Minggu-minggu Prapaska merupakan masa bagi kita untuk kembali menghayati penderitaan Kristus. Kita diajak untuk berjalan bersama Kristus dan bersatu dalam penderitaan-Nya. Pada setiap minggu Prapaska, satu per satu lilin akan dipadamkan sebagai simbol penghayatan kita akan penderitaan Kristus itu sampai pada kematian- Nya di atas kayu salib akibat dosa-dosa kita. Setiap lilin yang dipadamkan juga menggambarkan kegagalan kita untuk mengenal dan menerima Kristus dalam kehidupan pribadi, keluarga, bergereja, dan bermasyarakat. Tanpa sadar, kitapun sering “memadamkan” terang Kristus dalam pikiran, perkataan, dan perbuatan kita setiap hari.

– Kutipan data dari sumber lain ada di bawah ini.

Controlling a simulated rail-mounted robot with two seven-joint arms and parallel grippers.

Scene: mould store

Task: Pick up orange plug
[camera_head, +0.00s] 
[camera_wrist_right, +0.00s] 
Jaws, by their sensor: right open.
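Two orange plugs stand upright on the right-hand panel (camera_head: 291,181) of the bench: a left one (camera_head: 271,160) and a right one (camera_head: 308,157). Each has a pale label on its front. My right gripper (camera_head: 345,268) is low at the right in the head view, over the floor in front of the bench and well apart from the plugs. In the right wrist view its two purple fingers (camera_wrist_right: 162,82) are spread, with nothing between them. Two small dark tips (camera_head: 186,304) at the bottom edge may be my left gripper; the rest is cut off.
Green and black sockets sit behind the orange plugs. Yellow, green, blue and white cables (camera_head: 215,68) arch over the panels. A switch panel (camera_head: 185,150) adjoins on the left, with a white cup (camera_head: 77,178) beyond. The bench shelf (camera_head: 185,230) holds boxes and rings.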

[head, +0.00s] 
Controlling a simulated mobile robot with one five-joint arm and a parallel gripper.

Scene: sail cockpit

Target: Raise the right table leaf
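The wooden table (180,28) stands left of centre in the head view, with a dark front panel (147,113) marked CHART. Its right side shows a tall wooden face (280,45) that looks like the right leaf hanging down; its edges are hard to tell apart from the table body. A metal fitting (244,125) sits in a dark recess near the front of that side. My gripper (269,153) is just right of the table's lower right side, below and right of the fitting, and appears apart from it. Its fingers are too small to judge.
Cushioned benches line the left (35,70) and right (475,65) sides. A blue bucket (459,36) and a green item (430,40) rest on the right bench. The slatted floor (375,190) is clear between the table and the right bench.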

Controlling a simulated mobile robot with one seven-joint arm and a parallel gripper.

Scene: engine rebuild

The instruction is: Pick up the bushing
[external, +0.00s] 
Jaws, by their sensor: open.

Namun demikian, kasih Allah tak berkesudahan. Dosa ditebus-Nya. Akhirnya, Terang itu akan kembali bercahaya dalam peristiwa Paska, bangkitnya Kristus, Sang Surya Kehidupan yang sejati. (wbm) (https://www.gkikb.or.id/index.php/article/makna-lilin-di-masa-prapaskah.html)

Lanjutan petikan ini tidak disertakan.